Our response to the reality of externally sponsored terrorism is weak and sporadic. When an attack, such as the one on Mumbai on 26 November 2008, takes place, there is a flurry of pronouncements and statements of intent but the urgency soon abates. The unforgiveable Kargil invasion in 1998, which led to the avoidable deaths of hundreds of our young officers and soldiers, led to the appointment of a committee (the Kargil Committee chaired by Dr K. Subrahmanyam) but most of its recommendations have not yet been implemented.

Our intelligence apparatus is flabby; the coordination between different agencies is inadequate; the interface between the Centre and state police is inefficient. The response time to terror strikes is unacceptably tardy. There is no systematic analysis of actionable intelligence.

The situation has become more complicated because, apart from externally sponsored terrorism, we have the new phenomenon of homegrown terrorism. This requires an infinitely higher level of intelligence gathering, but there is no evidence that this is happening, especially since state police agencies are incompetent, and infiltrated by the underworld, many of whose constituents actually fund and sponsor this homegrown terrorism. Today, as many as 200 districts of the country are under Naxal influence. The state police apparatus that is expected to deal with this problem is pathetically inept and an inadequate response from the Centre makes matters worse.

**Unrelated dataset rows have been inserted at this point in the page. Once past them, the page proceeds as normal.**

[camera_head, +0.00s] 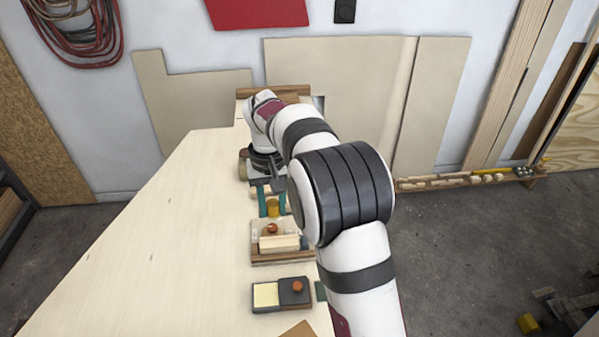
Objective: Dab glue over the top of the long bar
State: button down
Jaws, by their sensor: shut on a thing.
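My gripper (272,211) points down over the work table, with teal fingers on either side of a small amber-yellow thing (273,207). It is shut on this thing, whose shape is too small to make out. Nearer the camera, a low wooden fixture (284,262) carries a pale bar (279,243), which may be the long bar. A rust-coloured round knob (272,229) stands just behind the pale bar. I cannot tell whether glue is on the bar. My gripper is beyond this fixture, apart from the pale bar.
A dark tray (282,306) with a pale yellow pad (265,295) and a rust-coloured knob (297,286) lies nearer the camera. The plywood table (170,240) is clear on the left. My arm hides the table's right side.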

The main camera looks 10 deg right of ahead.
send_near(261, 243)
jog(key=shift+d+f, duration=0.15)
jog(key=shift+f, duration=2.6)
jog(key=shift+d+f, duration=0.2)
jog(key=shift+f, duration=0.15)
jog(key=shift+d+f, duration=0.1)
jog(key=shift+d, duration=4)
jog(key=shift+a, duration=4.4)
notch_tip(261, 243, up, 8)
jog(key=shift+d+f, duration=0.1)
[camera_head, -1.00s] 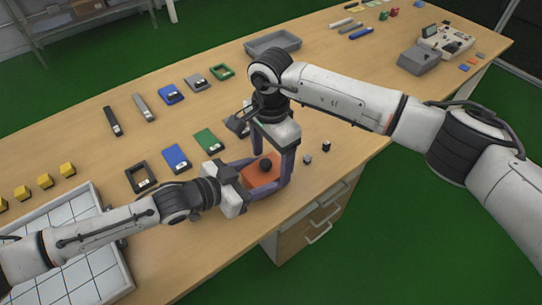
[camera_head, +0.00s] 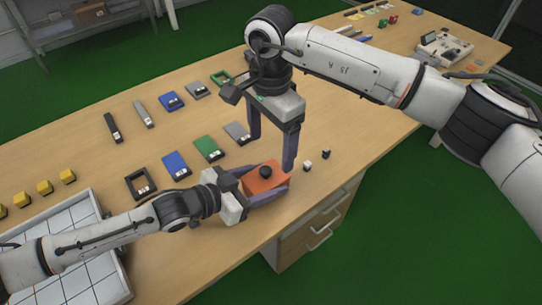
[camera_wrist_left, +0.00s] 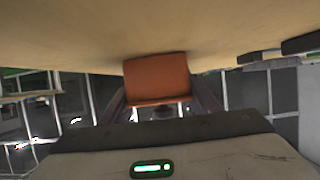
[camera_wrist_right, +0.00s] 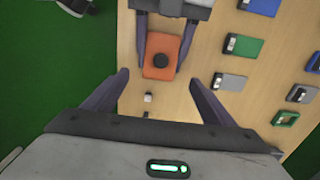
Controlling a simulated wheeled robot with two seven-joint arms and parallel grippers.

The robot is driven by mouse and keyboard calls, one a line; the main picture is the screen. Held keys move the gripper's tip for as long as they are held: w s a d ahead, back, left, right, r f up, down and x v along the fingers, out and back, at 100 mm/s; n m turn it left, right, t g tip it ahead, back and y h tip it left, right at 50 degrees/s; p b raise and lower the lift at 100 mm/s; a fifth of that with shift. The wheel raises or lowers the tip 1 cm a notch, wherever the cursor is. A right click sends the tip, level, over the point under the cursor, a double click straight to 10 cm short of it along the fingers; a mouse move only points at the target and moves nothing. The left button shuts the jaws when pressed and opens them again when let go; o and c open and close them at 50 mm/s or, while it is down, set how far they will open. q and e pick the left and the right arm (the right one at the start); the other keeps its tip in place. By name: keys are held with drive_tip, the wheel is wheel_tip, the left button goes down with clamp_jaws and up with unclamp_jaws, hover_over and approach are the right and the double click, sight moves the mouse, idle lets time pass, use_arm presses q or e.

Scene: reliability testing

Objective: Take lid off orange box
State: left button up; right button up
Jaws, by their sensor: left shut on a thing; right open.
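The orange box (camera_head: 258,187) stands near the table's front edge, with a round black knob (camera_head: 265,172) on its orange top. The lid's seam is too small to make out. My left gripper (camera_head: 277,178) is shut on the box, one finger along each side. The box also shows between the left fingers in the left wrist view (camera_wrist_left: 157,80). My right gripper (camera_head: 272,152) is open and empty above the box, fingers pointing down. In the right wrist view the knob (camera_wrist_right: 161,60) lies just beyond the open fingertips, touching neither.
Two small cubes (camera_head: 307,166) lie to the right of the box. Green (camera_head: 208,148), blue (camera_head: 176,164) and grey (camera_head: 237,132) flat pieces lie behind it. A white gridded tray (camera_head: 75,245) with yellow blocks beside it is at left. The front edge is close.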

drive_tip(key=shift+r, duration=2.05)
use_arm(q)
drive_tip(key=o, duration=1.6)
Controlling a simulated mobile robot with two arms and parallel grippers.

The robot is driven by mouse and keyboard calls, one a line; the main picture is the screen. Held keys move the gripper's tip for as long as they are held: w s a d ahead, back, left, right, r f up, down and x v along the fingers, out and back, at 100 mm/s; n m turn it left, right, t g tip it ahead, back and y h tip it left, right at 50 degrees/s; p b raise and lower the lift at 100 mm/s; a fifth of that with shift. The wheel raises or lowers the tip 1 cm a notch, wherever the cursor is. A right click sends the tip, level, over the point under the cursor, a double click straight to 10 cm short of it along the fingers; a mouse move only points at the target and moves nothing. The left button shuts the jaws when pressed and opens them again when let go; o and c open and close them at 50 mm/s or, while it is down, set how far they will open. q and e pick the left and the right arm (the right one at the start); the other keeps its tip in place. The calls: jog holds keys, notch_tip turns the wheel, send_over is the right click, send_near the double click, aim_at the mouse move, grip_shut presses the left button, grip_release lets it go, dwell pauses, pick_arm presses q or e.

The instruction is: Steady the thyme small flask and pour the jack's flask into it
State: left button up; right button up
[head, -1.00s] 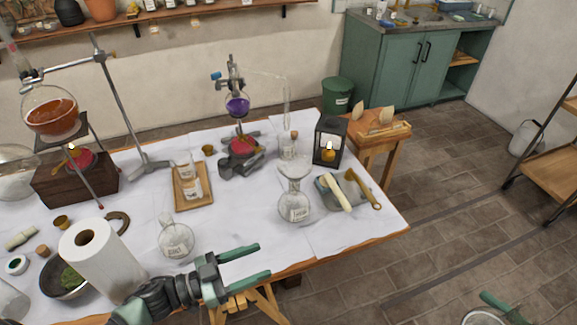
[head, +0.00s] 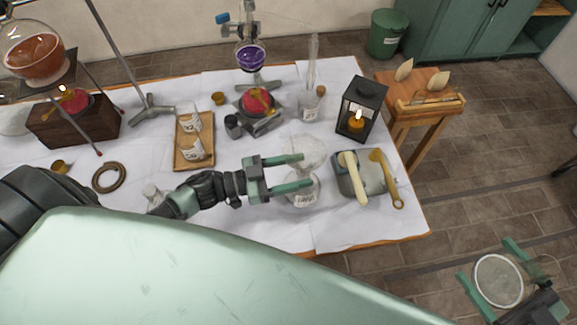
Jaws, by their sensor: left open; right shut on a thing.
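A clear glass flask with a white label (head: 303,197) stands on the white-covered table, with a wider clear glass shape above its neck. Its label is too small to read, so I cannot tell if it is the thyme one. My left gripper (head: 307,171) is open, its fingers reaching in from the left at the flask's upper part; contact is unclear. My right gripper (head: 494,264) is shut on a clear glass vessel (head: 499,282), held beyond the table's right edge over the floor. Its round rim or base faces me, and I see no clear contents. Another clear flask (head: 151,192) is mostly hidden behind my left arm.
A grey tray (head: 376,184) with tan-handled tools lies right of the flask. A black lantern (head: 360,110) with a lit candle stands behind it. A wooden tray (head: 194,164) with beakers is left. A purple flask (head: 250,55) hangs clamped above a burner.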

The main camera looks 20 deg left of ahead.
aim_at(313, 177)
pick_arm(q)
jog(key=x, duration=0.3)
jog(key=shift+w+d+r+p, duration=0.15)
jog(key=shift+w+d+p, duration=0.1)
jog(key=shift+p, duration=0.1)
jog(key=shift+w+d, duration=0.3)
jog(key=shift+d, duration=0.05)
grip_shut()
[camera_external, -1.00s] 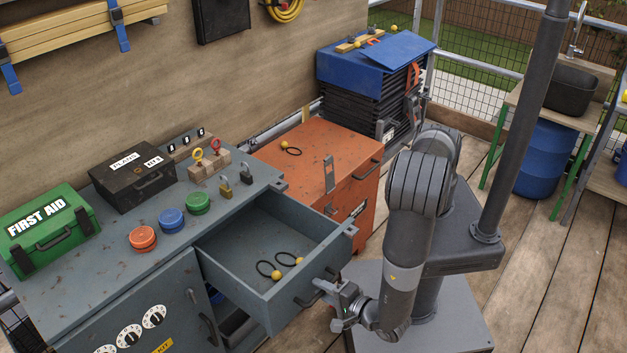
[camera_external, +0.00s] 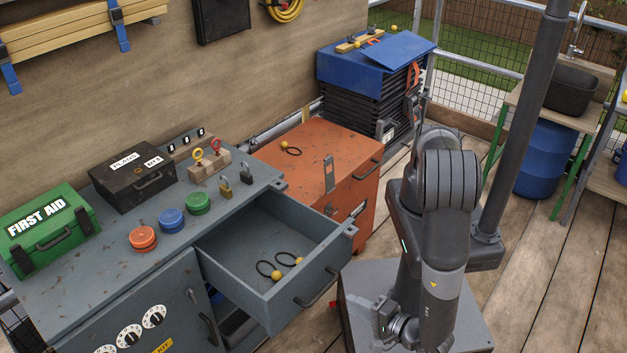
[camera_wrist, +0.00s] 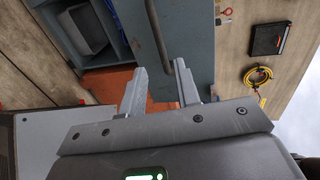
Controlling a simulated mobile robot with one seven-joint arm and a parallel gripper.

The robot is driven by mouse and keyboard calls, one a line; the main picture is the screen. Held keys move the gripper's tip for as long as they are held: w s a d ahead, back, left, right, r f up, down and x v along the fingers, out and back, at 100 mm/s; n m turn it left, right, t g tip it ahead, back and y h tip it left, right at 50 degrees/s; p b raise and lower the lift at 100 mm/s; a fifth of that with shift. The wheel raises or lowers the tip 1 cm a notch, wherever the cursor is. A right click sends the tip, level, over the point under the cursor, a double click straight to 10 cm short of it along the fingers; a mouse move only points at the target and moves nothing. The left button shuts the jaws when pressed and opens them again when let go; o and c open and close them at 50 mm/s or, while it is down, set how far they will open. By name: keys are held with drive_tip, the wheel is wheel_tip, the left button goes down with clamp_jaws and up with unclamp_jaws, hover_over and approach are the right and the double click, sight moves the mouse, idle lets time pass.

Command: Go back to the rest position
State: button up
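My gripper (camera_wrist: 160,85) shows in the wrist view with its two fingers apart and nothing between them. The grey drawer (camera_external: 300,232) of the grey workbench (camera_external: 100,250) stands open to the left of my arm. The gripper is clear of the drawer handle (camera_external: 316,290).
An orange cabinet (camera_external: 300,170) stands beside the workbench, with a loop and yellow ball on top. A green first aid box (camera_external: 48,232), a black box (camera_external: 135,182) and colored round discs (camera_external: 172,219) sit on the workbench. Wooden floor (camera_external: 545,290) is free at right.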

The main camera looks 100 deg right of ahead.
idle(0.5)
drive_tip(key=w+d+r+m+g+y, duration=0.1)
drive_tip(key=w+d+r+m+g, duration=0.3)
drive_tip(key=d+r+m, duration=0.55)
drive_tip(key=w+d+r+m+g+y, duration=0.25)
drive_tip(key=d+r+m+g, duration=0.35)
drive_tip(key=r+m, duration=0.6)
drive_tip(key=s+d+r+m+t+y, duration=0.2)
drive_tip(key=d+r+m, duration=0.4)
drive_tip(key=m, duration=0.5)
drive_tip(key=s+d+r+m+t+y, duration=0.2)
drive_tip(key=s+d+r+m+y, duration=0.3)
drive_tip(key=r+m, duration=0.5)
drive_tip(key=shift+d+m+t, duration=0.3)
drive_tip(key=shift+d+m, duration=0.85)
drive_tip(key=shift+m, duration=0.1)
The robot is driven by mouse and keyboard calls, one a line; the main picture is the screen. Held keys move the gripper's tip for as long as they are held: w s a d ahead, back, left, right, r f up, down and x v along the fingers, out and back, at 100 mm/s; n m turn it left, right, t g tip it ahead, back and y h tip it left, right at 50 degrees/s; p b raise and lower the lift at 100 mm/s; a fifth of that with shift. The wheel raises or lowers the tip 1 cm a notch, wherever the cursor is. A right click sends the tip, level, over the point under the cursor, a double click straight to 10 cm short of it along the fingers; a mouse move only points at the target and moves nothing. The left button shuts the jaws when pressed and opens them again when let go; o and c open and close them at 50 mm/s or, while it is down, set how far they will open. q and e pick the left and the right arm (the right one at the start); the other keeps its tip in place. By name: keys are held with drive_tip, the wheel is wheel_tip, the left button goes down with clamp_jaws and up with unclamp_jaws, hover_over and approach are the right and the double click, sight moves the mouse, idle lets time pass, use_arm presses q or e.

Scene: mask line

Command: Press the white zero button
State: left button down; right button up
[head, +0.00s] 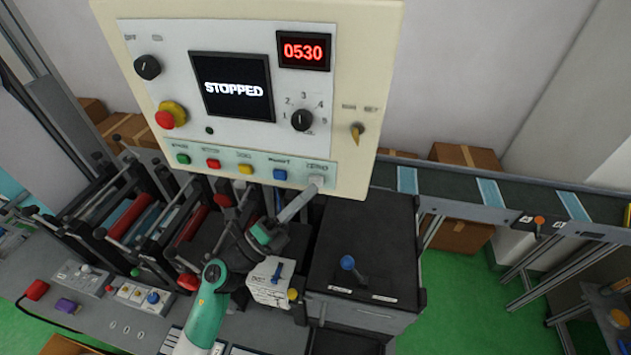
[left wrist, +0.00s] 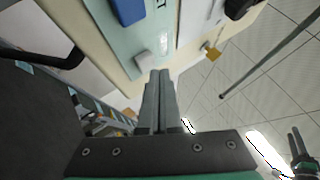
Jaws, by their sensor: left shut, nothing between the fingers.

There is insufficient understanding of the fact that terrorism needs to be handled quickly, effectively and decisively. Counter terrorism agencies are inadequately equipped (Ombale, the brave Mumbai police officer, died during the 26/11 attacks because he did not have a bullet-proof jacket), yet procurement is caught up in administrative paralysis and accountability fears; expensive equipment lies unutilized for lack of trained personnel. Bomb blasts at the Delhi High Court on 7 September 2011, revealed the scandalous fact that CCTVs had not been installed in such a sensitive institution even though an explosion had occurred at that very place only four months earlier. Photographs of bleached, rusting high-tech boats bought after 26/11 for coastal policing shocked the nation after the blasts in Mumbai in July 2011. There are six lakh vacancies in the police force waiting to be filled (India has the lowest ratio of policemen to population in the world), but only 90,000 posts were filled in 2010 and 10,000 more in 2011-12.

Even though 26/11 dramatically revealed how vulnerable our coastline is, our resolve to bolster security along the coast lies visibly unimplemented. Nothing illustrates this better than an incident in July 2011 when a 999-ton tanker, the MT
Pavit
, flying Panamanian colours, drifted undetected past multiple layers of coast guard and naval security. The Mumbai police sat on information about this intrusion for fourteen hours, and reached the spot twelve hours later.